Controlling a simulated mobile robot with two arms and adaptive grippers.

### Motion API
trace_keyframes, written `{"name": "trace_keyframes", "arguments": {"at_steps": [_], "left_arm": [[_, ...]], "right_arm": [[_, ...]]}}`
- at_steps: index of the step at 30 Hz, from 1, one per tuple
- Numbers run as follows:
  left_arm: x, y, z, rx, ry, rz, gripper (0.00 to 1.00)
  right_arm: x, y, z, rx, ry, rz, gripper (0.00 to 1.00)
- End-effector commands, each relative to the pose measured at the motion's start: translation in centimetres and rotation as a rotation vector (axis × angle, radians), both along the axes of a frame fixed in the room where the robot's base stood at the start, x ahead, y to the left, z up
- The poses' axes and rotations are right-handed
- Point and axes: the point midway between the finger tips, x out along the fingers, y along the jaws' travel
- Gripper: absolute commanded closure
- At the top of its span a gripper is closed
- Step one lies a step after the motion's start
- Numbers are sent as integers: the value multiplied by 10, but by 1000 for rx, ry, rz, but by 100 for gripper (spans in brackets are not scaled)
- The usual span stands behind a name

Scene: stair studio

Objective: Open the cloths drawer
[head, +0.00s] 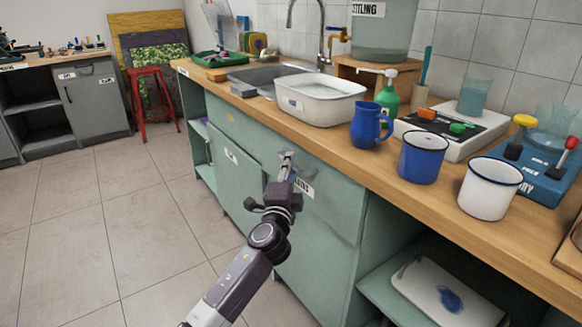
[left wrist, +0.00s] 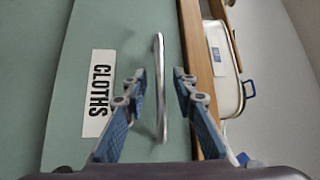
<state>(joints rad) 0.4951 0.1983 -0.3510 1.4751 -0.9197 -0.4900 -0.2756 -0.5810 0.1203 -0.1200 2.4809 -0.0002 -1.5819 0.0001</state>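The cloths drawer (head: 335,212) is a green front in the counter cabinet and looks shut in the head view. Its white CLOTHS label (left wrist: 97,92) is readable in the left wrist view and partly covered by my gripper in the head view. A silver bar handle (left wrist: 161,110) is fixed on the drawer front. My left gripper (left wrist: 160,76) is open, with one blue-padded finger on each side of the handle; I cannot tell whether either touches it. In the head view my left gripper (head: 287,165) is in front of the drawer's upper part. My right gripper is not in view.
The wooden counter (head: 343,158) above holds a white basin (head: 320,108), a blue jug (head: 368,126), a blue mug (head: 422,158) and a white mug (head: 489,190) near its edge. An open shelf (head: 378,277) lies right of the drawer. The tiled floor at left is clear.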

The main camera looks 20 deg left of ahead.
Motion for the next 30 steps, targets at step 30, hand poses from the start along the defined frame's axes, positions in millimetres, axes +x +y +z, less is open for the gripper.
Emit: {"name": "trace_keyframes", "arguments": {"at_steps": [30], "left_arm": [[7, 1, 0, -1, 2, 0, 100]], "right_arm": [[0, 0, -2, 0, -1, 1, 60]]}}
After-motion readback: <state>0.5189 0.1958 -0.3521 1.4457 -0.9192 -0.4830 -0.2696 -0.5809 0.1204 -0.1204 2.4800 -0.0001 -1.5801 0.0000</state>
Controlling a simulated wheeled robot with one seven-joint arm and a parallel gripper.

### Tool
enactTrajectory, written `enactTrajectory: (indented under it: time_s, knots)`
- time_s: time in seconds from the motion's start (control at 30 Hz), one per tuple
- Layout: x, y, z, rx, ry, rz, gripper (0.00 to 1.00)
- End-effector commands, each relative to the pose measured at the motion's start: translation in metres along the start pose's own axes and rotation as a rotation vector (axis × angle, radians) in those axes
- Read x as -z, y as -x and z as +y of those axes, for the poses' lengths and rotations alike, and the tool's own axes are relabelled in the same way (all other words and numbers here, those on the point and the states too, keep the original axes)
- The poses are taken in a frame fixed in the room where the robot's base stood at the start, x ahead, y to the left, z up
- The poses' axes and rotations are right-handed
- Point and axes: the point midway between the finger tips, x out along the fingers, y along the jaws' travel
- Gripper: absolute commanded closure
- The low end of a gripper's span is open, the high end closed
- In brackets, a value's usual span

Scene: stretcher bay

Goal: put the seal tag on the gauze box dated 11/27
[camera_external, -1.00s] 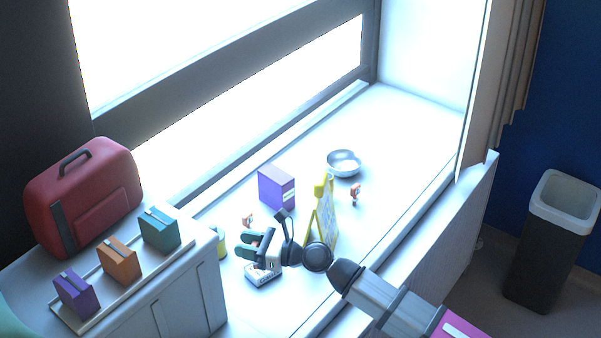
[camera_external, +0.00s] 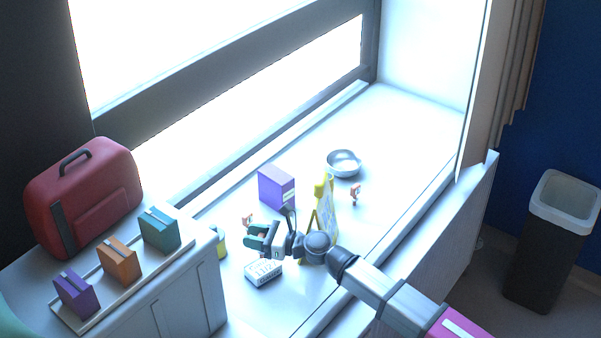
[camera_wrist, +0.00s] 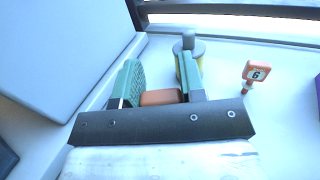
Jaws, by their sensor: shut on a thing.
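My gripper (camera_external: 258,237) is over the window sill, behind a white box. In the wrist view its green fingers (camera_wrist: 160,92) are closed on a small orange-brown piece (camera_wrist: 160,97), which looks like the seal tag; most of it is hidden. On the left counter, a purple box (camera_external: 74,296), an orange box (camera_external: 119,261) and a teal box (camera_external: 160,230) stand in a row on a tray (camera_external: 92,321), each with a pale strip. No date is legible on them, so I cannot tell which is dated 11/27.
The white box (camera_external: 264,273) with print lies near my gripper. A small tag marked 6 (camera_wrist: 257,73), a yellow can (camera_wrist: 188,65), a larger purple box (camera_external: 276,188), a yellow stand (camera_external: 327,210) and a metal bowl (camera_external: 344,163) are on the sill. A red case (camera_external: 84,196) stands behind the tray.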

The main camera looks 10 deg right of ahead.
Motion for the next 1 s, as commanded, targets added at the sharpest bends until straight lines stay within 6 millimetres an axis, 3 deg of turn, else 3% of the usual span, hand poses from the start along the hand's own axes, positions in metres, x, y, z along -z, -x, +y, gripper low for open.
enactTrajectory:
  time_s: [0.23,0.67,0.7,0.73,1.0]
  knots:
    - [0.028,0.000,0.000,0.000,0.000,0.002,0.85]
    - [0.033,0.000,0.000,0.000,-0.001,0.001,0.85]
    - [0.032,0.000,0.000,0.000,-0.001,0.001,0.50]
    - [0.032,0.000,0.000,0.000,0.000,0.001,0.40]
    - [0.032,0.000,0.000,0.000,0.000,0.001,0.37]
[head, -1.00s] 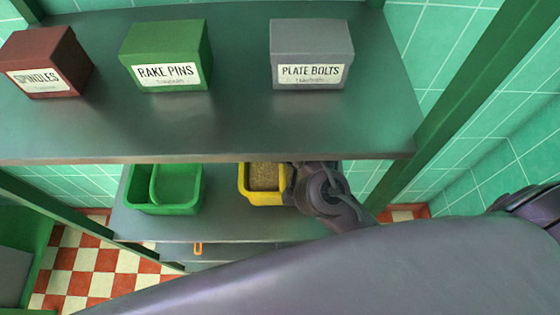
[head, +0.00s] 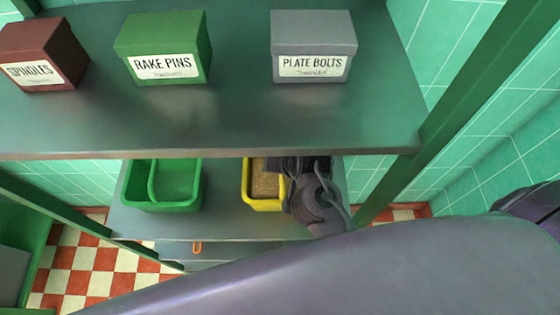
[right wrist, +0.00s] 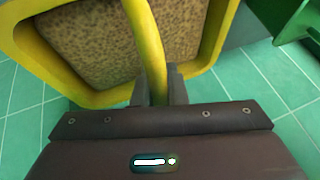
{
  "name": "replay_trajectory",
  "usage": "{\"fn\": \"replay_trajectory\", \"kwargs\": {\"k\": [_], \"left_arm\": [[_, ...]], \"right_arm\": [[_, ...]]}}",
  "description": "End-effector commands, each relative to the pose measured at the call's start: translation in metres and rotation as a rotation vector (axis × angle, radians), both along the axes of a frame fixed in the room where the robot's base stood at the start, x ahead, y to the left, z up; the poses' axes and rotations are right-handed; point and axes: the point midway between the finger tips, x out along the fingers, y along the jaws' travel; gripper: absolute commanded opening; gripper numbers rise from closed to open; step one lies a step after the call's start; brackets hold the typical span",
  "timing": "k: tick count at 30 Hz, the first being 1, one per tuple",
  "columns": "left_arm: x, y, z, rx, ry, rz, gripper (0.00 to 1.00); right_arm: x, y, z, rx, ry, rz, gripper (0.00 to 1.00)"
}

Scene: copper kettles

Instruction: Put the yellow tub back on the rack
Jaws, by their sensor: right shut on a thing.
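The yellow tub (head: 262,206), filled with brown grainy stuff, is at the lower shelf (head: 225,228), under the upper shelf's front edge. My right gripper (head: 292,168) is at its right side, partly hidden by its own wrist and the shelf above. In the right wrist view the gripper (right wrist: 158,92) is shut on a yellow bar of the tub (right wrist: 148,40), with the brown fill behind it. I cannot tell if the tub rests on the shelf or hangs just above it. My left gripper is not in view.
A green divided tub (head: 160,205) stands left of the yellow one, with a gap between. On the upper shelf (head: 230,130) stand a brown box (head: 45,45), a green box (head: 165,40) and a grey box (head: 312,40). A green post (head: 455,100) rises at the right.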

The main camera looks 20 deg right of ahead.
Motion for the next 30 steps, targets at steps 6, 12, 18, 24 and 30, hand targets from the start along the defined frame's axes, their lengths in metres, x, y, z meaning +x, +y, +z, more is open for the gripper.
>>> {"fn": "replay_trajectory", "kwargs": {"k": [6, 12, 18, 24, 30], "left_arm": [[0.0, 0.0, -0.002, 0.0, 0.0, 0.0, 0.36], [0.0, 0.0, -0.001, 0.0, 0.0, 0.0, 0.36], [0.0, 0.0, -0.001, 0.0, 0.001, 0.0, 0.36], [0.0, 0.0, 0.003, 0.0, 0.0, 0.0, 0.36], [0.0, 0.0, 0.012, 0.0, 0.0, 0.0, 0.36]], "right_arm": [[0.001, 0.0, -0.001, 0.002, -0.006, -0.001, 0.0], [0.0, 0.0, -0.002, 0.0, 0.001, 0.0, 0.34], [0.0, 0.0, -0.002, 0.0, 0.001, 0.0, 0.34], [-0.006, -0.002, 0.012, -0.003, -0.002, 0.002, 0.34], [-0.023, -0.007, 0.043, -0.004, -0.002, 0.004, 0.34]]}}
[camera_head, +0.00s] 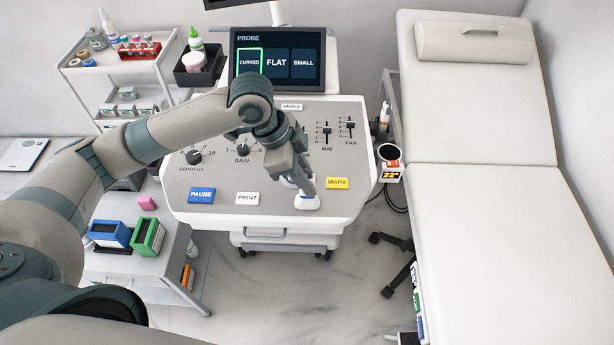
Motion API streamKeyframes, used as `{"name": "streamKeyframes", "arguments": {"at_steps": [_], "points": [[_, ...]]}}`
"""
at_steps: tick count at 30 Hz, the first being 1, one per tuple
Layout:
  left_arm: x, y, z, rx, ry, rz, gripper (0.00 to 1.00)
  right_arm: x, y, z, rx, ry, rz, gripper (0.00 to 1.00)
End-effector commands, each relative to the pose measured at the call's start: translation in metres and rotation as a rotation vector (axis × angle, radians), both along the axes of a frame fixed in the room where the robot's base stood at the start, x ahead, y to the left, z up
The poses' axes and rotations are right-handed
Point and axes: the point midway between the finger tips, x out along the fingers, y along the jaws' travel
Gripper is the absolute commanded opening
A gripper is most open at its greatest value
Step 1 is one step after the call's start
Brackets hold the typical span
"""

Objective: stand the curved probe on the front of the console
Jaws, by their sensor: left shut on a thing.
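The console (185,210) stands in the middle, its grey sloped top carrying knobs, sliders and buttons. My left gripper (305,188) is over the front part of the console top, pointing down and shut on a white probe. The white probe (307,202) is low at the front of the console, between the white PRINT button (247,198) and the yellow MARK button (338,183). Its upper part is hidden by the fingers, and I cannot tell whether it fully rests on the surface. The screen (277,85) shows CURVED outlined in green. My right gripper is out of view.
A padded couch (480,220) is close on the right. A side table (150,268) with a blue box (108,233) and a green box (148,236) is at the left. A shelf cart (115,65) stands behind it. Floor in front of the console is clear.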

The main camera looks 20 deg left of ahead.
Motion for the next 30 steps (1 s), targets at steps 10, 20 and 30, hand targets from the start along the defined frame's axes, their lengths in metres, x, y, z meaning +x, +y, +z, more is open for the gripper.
· · · · ·
* [Given problem] Take the lines from the one holding "[camera_external, -1.00s]" to the one holding "[camera_wrist, +0.00s]", both lines included, and give them again exactly, with no pictures.

* [Task response]
[camera_external, -1.00s] 
[camera_external, +0.00s] 
[camera_wrist, +0.00s] 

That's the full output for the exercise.